Directions: Scan the material below for the string "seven", and copy every line where it shows up.

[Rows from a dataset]

____________________

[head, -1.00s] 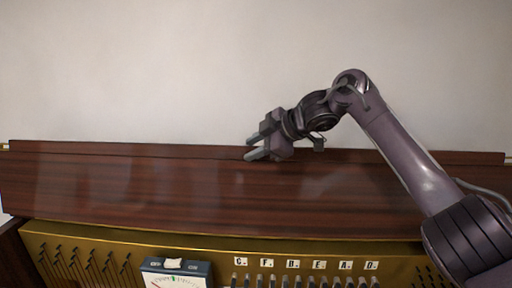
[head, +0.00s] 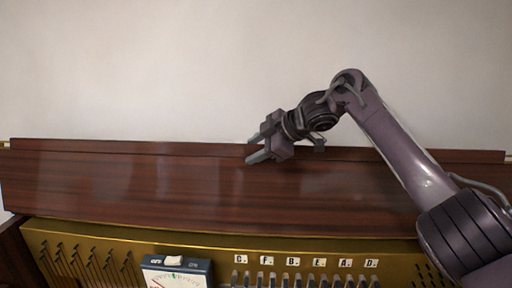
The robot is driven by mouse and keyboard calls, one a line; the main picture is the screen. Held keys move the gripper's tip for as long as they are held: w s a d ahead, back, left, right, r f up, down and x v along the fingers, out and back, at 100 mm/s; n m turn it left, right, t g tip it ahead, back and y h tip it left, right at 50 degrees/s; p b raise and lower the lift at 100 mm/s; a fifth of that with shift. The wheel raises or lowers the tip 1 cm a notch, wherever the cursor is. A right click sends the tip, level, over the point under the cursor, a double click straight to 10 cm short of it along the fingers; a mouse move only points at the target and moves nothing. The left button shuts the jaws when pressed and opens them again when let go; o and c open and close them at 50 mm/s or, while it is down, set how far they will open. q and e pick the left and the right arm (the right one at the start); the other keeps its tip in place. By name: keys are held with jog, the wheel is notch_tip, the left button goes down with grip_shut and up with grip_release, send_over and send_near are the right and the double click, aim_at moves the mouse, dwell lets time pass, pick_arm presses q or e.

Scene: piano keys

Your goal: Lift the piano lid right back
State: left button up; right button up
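The piano lid (head: 130,185) is a wide, dark reddish-brown wooden panel across the middle of the head view. It stands raised and tilted back, with its upper edge near the pale wall. I cannot tell whether the gripper touches the lid. My left gripper is not in view.
A gold metal panel (head: 80,236) with slots lies below the lid. On it are small letter tiles (head: 293,263), a row of metal pins and a dark blue meter box (head: 190,266) with a white switch. The wall (head: 200,65) behind is bare.

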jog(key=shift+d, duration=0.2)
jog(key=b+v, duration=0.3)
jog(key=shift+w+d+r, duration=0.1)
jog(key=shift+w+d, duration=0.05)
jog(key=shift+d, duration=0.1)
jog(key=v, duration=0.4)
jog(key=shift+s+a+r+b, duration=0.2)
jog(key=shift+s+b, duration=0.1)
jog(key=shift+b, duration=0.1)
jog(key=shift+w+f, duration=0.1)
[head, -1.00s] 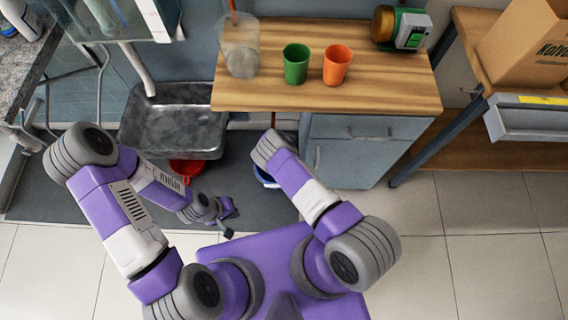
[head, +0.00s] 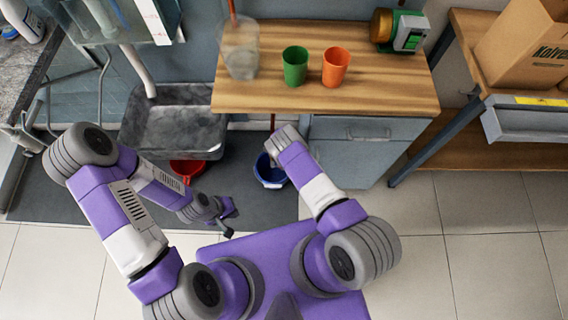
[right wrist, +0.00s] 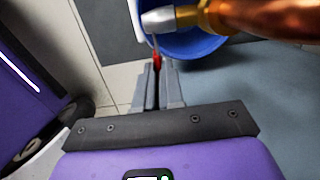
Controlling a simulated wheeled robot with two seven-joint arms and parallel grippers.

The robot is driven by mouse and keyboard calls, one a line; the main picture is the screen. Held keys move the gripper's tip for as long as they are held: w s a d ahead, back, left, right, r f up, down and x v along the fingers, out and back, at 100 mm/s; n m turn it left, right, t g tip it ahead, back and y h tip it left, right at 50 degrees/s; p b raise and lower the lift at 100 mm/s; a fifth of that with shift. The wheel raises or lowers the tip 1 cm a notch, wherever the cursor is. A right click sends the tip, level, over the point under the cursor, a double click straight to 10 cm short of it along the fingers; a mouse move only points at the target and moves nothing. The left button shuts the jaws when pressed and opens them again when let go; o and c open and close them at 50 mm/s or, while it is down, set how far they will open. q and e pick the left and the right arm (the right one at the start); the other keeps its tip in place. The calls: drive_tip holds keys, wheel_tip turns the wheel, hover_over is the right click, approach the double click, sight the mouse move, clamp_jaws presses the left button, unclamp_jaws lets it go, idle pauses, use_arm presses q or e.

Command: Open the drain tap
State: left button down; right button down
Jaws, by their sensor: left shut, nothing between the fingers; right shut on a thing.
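In the right wrist view, the drain tap shows as a copper-coloured pipe with a grey metal end (right wrist: 160,20) and a red lever (right wrist: 156,60). My right gripper (right wrist: 157,82) is shut on the red lever, whose far part shows at the fingertips. In the head view my right arm hides the tap and this gripper. A blue bucket (right wrist: 190,42) lies beyond the tap in the wrist view; it also shows on the floor in the head view (head: 267,176). My left gripper (head: 228,220) is shut and empty above the dark mat.
A grey basin (head: 175,125) stands at left, with a red bowl (head: 187,168) below. The tiled floor at right is clear.

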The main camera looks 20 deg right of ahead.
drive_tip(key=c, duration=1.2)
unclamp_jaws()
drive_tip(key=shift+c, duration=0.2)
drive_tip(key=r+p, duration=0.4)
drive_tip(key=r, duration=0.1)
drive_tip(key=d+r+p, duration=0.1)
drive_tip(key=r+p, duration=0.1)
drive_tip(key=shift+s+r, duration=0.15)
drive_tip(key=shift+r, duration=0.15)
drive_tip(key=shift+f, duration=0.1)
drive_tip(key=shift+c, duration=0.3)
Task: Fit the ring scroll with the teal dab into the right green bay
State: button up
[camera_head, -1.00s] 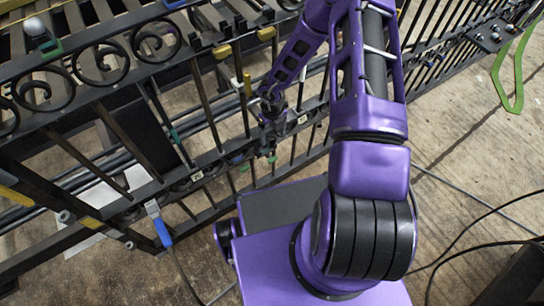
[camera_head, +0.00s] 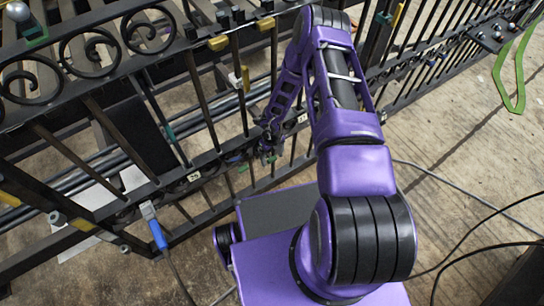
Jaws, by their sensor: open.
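My gripper (camera_head: 267,148) is small and dark in the head view, low at the gate's lower rail (camera_head: 222,160). It is open, and I see nothing held in it. Small green marks (camera_head: 243,168) show on the lower rail to its left, and more green shows right at the fingers; I cannot tell which mark bounds the right green bay. A small teal spot (camera_head: 169,132) shows on a bar further left; I cannot tell whether it is the scroll's dab. Black ring scrolls (camera_head: 89,52) sit in the upper band at upper left; no teal dab is clear on them.
Black gate bars (camera_head: 202,98) stand around my gripper, with yellow blocks (camera_head: 217,43) on the upper rail. A blue-handled tool (camera_head: 157,234) hangs at the lower rail. A green loop (camera_head: 509,75) lies at upper right. Cables cross the open floor at right.

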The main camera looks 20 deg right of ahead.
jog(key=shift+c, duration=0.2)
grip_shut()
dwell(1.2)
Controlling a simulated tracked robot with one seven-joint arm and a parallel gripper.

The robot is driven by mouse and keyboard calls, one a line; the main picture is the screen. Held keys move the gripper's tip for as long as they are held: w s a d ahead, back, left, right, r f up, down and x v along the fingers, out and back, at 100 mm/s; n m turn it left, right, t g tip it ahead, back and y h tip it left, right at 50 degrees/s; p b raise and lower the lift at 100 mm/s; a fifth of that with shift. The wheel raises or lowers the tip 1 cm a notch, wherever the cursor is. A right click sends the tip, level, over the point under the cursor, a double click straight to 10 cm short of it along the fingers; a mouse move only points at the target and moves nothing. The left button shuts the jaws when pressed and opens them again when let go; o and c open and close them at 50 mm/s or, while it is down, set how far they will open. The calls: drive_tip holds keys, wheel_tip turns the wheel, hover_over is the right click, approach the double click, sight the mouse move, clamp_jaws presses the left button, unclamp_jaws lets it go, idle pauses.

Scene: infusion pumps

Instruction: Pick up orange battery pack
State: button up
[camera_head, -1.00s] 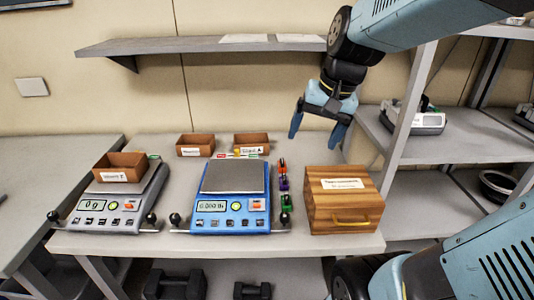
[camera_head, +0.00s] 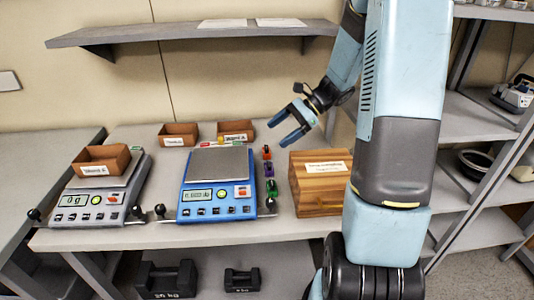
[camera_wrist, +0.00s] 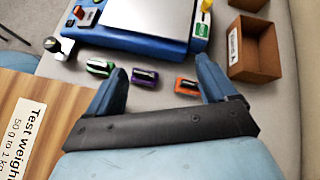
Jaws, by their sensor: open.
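The orange battery pack (camera_wrist: 187,86) lies on the table beside the blue scale, just inside the right finger in the wrist view. In the head view the same small orange-red pack (camera_head: 267,152) is at the far end of a short row. A purple pack (camera_wrist: 144,77) and a green pack (camera_wrist: 99,67) lie in line with it. My gripper (camera_head: 277,134) is open and empty, its blue fingers pointing toward the row. In the wrist view the gripper (camera_wrist: 160,68) has its fingers wide apart; it appears to be above the packs, not touching them.
The blue scale (camera_head: 217,165) stands left of the row. A wooden test weight box (camera_head: 318,202) stands to the right. Small brown bins (camera_head: 236,130) sit at the back. A grey scale (camera_head: 90,198) carries another bin (camera_head: 101,160). A wall shelf (camera_head: 190,32) hangs above.

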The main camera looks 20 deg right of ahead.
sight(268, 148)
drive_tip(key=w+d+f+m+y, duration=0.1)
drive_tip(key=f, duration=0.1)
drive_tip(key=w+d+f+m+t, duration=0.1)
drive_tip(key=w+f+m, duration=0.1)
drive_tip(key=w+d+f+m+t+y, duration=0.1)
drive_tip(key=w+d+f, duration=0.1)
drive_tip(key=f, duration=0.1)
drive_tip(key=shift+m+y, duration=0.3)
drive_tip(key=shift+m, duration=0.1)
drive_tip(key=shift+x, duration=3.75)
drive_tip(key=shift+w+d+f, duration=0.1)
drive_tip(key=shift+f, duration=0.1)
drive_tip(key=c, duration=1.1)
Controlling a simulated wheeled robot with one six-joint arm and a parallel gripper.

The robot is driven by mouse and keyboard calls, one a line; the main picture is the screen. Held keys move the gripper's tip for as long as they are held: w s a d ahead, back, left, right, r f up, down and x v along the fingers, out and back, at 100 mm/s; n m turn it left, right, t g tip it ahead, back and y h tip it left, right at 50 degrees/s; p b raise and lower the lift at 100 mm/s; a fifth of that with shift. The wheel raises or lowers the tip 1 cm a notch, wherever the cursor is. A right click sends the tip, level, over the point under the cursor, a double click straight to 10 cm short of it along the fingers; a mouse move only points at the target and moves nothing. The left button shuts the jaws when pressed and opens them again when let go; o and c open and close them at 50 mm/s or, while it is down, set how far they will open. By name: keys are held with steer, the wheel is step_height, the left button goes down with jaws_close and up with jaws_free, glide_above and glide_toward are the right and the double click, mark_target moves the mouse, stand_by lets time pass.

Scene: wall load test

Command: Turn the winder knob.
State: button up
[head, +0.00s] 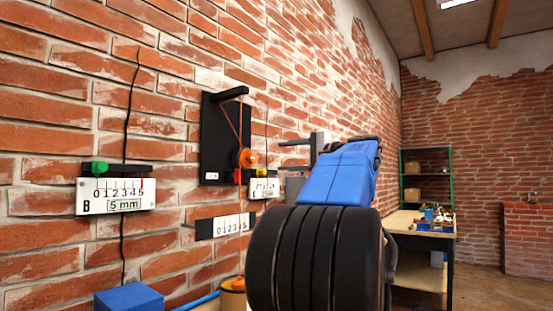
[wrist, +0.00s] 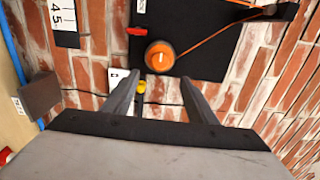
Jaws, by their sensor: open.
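The orange winder knob (wrist: 160,56) sits on a black board (wrist: 205,45) on the brick wall, with a pale mark on its face. An orange cord runs from it toward a black arm at the board's end. In the head view the knob (head: 248,158) shows on the black board (head: 218,130), with the cord above and below it. My gripper (wrist: 160,85) is open and empty, its two fingers on either side of the knob's near edge in the wrist view. I cannot tell whether they touch it.
Scale B (head: 115,195) with a green block hangs on the wall at left. A lower scale (head: 225,226) is under the board. A yellow-orange bucket (head: 232,293) hangs on the cord, near a blue box (head: 130,298). A workbench (head: 420,221) stands farther right.

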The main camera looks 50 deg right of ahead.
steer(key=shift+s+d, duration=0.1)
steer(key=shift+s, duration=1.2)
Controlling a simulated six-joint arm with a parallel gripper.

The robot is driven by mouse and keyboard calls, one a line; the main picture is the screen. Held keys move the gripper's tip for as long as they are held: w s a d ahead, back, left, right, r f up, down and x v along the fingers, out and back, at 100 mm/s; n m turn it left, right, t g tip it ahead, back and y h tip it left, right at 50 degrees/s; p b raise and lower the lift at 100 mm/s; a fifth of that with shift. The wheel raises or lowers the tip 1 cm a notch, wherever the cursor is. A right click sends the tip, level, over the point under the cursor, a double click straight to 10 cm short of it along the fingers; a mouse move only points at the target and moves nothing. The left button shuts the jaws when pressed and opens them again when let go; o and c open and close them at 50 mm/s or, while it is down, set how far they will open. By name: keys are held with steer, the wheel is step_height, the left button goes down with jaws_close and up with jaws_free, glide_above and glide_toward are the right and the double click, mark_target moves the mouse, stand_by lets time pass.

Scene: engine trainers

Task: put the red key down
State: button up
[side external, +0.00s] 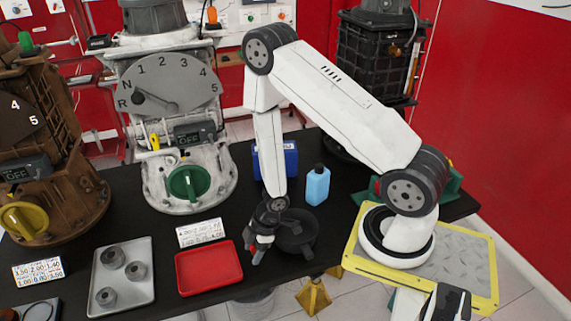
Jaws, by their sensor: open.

____________________

Exercise answer:
Controlling a simulated wheeled robot with two seven-joint arms and parallel grippers.
Controlling a simulated tracked robot with one seven-joint arm and a parallel gripper.

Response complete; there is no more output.